Short task:
Please set down all the lines beneath this one exactly, without the pictures.

-------

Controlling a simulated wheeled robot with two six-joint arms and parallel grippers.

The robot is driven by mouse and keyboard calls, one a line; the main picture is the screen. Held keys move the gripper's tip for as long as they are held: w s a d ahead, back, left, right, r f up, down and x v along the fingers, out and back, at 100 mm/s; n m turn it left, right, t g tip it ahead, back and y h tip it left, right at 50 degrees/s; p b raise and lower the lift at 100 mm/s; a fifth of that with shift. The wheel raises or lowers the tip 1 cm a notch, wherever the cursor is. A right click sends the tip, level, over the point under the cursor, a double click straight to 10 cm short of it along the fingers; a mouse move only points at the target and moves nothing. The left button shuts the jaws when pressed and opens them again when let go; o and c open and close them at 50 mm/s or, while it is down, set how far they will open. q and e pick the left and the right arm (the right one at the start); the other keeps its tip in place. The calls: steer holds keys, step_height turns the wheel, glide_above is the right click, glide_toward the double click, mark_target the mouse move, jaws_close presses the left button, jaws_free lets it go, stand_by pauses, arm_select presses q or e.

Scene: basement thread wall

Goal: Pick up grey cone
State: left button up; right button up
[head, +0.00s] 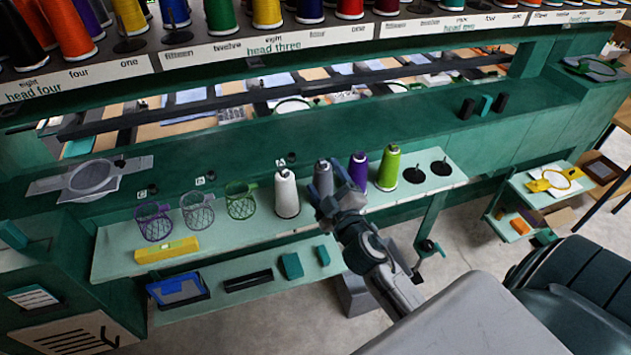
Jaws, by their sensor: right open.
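The grey cone (322,172) stands upright on the pale green shelf (225,228), between a white cone (286,195) on its left and a purple cone (357,170) on its right. My right gripper (328,187) is open at the grey cone, overlapping its right side and lower part in the head view. I cannot tell whether the fingers touch it. The cone's base is hidden behind the gripper. My left gripper is out of view.
A lime green cone (389,168) stands right of the purple one, then two empty dark spindles. Purple, grey and green mesh baskets (240,202) stand left of the white cone, with a yellow box (167,250) in front. A lower shelf holds a blue tray (178,290).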

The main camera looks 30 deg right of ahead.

-------

Solution to this exercise:
Controlling a simulated wheeled robot with two six-joint arms and parallel grippers.

The robot is driven by mouse and keyboard calls, one a line; the main picture is the screen. Held keys move the gripper's tip for as long as they are held: w s a d ahead, back, left, right, r f up, down and x v along the fingers, out and back, at 100 mm/s; n m turn it left, right, t g tip it ahead, back and y h tip it left, right at 50 degrees/s; p b raise and lower the lift at 100 mm/s; a fifth of that with shift. The wheel raises or lowers the tip 1 cm a notch, wherever the cursor is. A right click sends the tip, level, over the point under the cursor, a double click straight to 10 cm short of it along the fingers; a mouse move only points at the target and moves nothing. The left button shuts the jaws when pressed and opens them again when let go; o and c open and close them at 50 mm/s or, while it is down, set how far they will open. q and e pick the left and the right arm (the right one at the start); the other keeps its tip in place. The calls: steer holds keys, step_height turns the wheel, glide_above is the right click, glide_toward the double click, mark_target the mouse move, jaws_close presses the left button, jaws_free lets it go, stand_by pauses, arm_select presses q or e.

Scene: basement thread wall

Goal: Pick up grey cone
State: left button up; right button up
[head, +0.00s] 
Jaws, by their sensor: right open.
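The grey cone (322,172) stands upright on the pale green shelf (225,228), between a white cone (286,195) on its left and a purple cone (357,170) on its right. My right gripper (328,187) is open at the grey cone, overlapping its right side and lower part in the head view. I cannot tell whether the fingers touch it. The cone's base is hidden behind the gripper. My left gripper is out of view.
A lime green cone (389,168) stands right of the purple one, then two empty dark spindles. Purple, grey and green mesh baskets (240,202) stand left of the white cone, with a yellow box (167,250) in front. A lower shelf holds a blue tray (178,290).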

The main camera looks 30 deg right of ahead.

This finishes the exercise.